Suivront une monumentale tétralogie visant à la refonte complète « des arts de la pensée ». Ce seront les volumes de La Vérité captive, La Transcendance offusquée, Le Verbe proscrit et le Traité fondamental de la seule philosophie. L’ensemble couvrant plus de 5000 pages. Ajoutons à cela de nombreux textes épars (souvent très volumineux) touchant aussi bien à la philosophie qu’à la littérature ou à la musique.

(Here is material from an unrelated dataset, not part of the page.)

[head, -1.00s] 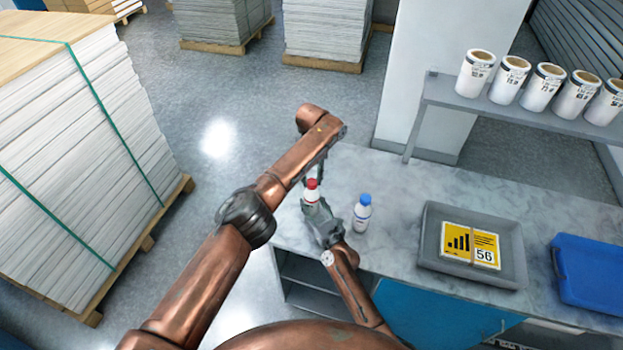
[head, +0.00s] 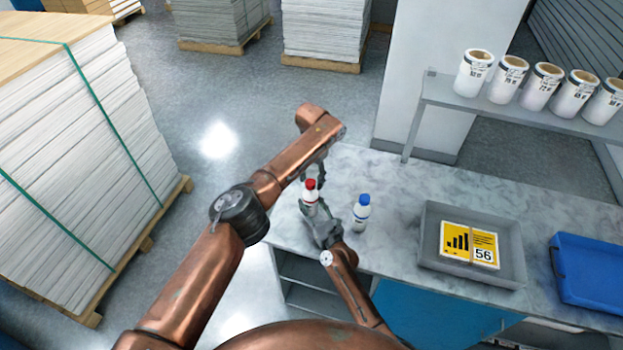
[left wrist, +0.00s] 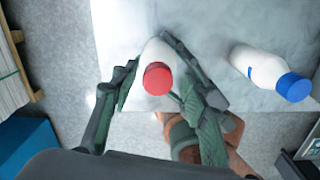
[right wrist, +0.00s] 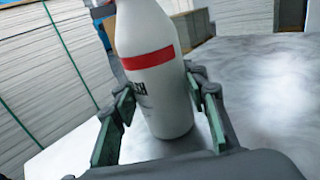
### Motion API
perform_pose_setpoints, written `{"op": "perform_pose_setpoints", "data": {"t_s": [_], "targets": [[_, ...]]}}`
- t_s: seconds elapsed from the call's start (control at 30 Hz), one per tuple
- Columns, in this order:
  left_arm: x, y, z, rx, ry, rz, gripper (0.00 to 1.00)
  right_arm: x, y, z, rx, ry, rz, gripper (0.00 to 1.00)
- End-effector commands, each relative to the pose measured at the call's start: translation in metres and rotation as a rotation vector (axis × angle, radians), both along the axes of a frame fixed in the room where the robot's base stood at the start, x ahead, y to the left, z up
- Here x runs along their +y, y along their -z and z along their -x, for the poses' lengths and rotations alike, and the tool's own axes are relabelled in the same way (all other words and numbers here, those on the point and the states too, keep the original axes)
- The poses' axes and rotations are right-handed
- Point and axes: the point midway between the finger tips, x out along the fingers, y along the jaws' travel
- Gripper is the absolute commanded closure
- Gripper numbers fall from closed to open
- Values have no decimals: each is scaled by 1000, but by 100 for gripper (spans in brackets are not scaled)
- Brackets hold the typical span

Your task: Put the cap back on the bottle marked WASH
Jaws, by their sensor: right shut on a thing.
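The WASH bottle (right wrist: 152,75) is white with a red band and partly visible lettering. It stands upright on the bench, and my right gripper (right wrist: 160,120) is shut on its lower body. The red cap (left wrist: 158,78) sits at the top of the bottle (left wrist: 158,50); how firmly it is seated cannot be told. The cap and bottle also show in the head view (head: 311,184). My left gripper (left wrist: 155,85) is open, with its fingers on either side of the cap and apart from it. In the head view the left gripper (head: 318,172) is just above the bottle.
A second white bottle with a blue cap (head: 361,212) stands close to the right. A grey tray (head: 428,250) holding a yellow card and a blue tray (head: 590,275) lie farther right. A shelf (head: 440,92) carries several white rolls. The bench behind the bottles is clear.

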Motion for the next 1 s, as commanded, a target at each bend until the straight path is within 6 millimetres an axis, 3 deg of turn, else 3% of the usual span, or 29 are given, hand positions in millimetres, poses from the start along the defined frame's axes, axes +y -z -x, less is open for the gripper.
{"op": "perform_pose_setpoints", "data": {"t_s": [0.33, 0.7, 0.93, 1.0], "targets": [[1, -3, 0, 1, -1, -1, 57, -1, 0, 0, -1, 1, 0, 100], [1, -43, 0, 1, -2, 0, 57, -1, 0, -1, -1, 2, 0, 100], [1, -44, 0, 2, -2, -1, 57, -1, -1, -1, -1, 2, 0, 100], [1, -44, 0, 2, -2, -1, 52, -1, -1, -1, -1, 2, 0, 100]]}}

Mais Maxence Caron ne se cantonne pas seulement à l’écriture (même si, compte tenu de l’ampleur de sa production, on se demande ce qu’il peut bien faire d’autre). Il est également éditeur. Son travail éditorial, pour l’ouvrage qui nous intéresse aujourd’hui, donne une clé fondamentale de son orientation : Bossuet, Catherine de Sienne, Saint-Augustin, Le Prince de Ligne, Léon Bloy et une anthologie Rivarol, Chamfort, Vauvenargues, entre autres. Et en effet, à lire ce « Chant » de Caron, on a le sentiment de naviguer entre les exégèses poétiques d’un Claudel, la puissante rhétorique d’un Bossuet ou les imprécations catholico-révolutionnaires d’un Péguy ou d’un Bloy.

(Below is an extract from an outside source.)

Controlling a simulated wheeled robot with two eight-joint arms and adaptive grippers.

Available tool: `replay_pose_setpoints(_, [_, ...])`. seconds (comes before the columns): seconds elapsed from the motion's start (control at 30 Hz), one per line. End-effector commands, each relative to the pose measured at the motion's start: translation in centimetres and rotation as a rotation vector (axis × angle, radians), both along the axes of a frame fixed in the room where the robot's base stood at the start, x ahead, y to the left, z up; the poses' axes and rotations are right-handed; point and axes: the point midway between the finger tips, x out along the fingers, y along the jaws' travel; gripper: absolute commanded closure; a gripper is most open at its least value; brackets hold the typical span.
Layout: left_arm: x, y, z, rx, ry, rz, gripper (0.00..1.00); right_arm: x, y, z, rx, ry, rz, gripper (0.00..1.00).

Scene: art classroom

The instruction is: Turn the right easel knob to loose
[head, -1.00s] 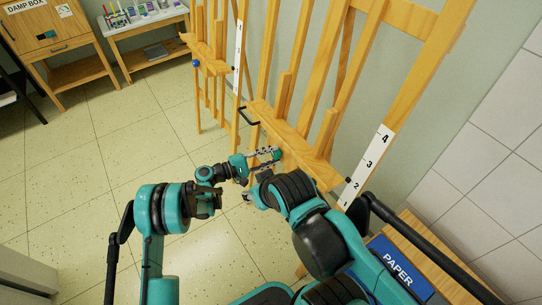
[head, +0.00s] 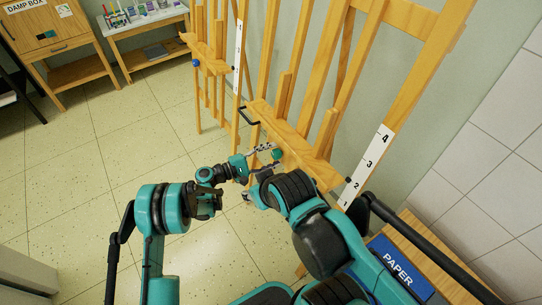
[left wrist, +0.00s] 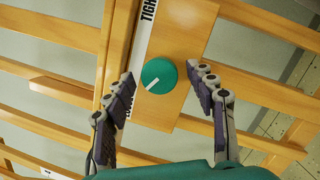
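The right easel (head: 300,150) is light wood. Its round green knob (head: 277,155) sits on the front of the ledge. In the left wrist view the knob (left wrist: 165,72) has a white pointer line aimed to the lower left. A white strip beside it reads "TIGHT" at the top; its lower lettering is mostly hidden by a finger. My left gripper (head: 264,157) is open at the ledge. In the left wrist view the knob lies between its spread fingers (left wrist: 159,80), with gaps on both sides. Of my right gripper, only a small grey part (head: 248,196) shows below its arm.
Another easel (head: 208,50) with a blue knob (head: 195,64) stands further left. A black handle (head: 248,117) sticks out near the right easel's ledge. A blue "PAPER" box (head: 400,268) is at lower right. The floor at left is open.

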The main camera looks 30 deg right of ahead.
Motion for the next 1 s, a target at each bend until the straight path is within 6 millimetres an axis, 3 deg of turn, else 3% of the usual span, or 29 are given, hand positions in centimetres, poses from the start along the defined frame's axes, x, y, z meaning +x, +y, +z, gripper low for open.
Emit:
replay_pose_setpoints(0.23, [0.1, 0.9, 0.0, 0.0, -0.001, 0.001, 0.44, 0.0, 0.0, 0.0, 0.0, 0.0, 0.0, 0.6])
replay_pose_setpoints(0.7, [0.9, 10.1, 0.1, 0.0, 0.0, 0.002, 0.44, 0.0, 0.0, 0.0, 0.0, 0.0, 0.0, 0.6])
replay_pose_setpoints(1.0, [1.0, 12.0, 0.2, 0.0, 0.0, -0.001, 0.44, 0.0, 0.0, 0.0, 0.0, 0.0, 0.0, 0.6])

Tâcher de donner un aperçu, ne serait-ce que partiel, de ce monument de poésie relève purement et simplement de la gageure. Parvenir au bout de l’ouvrage est en soi un exploit. Telle une longue traversée à travers une vaste steppe aux frontières indéfinies et à l’horizon incertain, le lecteur arpente, page après page, ce continent qui semble à la fois inconnu, mais aussi tout à fait familier. Comme surgit d’un temps que l’on pensait disparu à jamais, la forme et la pensée de Caron (sans parler de son catholicisme chevillé à chaque ligne) semblent à la fois relevé de l’antiquité littéraire la plus absolue en même temps que de la modernité la plus percutante. Mais ce voyage infini qu’est la lecture de ce « poëme », nous ne le faisons pas seul : en effet, Maxence Caron est là, semble-t-il, à chaque recoin de page, pour nous guider à travers cet océan. De Caron à Charon, il n’y a qu’une lettre. Et si c’est un voyage qui nous invite à sans cesse lever les yeux au Ciel pour contempler Dieu dans sa splendeur, nous n’en traversons pas moins l’Enfer du monde contemporain. Ce que Caron appelle « l’outremodernité ». Monde dans lequel « l’art conspire contre la beauté » et où « l’esthétique est (…) associée à toute bourse ». Dès lors, il nous faut à toute force éviter la noyade. Et Caron semble avoir composé à dessein son poème pour précisément y noyer le lecteur, tout en lui tendant régulièrement une main salvatrice. Comme s’il nous susurrait sans cesse : « Vous avez peur de vous perdre, et vous allez vous perdre, mais ne vous en faites pas, je suis là pour vous aider. Appuyez-vous sur moi. Ayez confiance ». Et en effet, l’auteur est là, qui nous guide. On est dans son monde, dans sa pensée et dans sa langue. Une langue qui joue à foison des consonances néo-médiévales, des allitérations et des néologismes en tous genres, tel, à titre d’exemple, ce vers :

« Je voudrais que ta Parole ne prononçât pas trop vite ma défunction
Ni castigatifs les mots de la départition »

Ou cet autre :

« Aussi, tandis qu’en lalaïoutant dans le caverneux barytonal le monde se dévissait les tibias avec de la gélose pour mieux vouer ses verreries aux indéfinies siamoiseries du vide »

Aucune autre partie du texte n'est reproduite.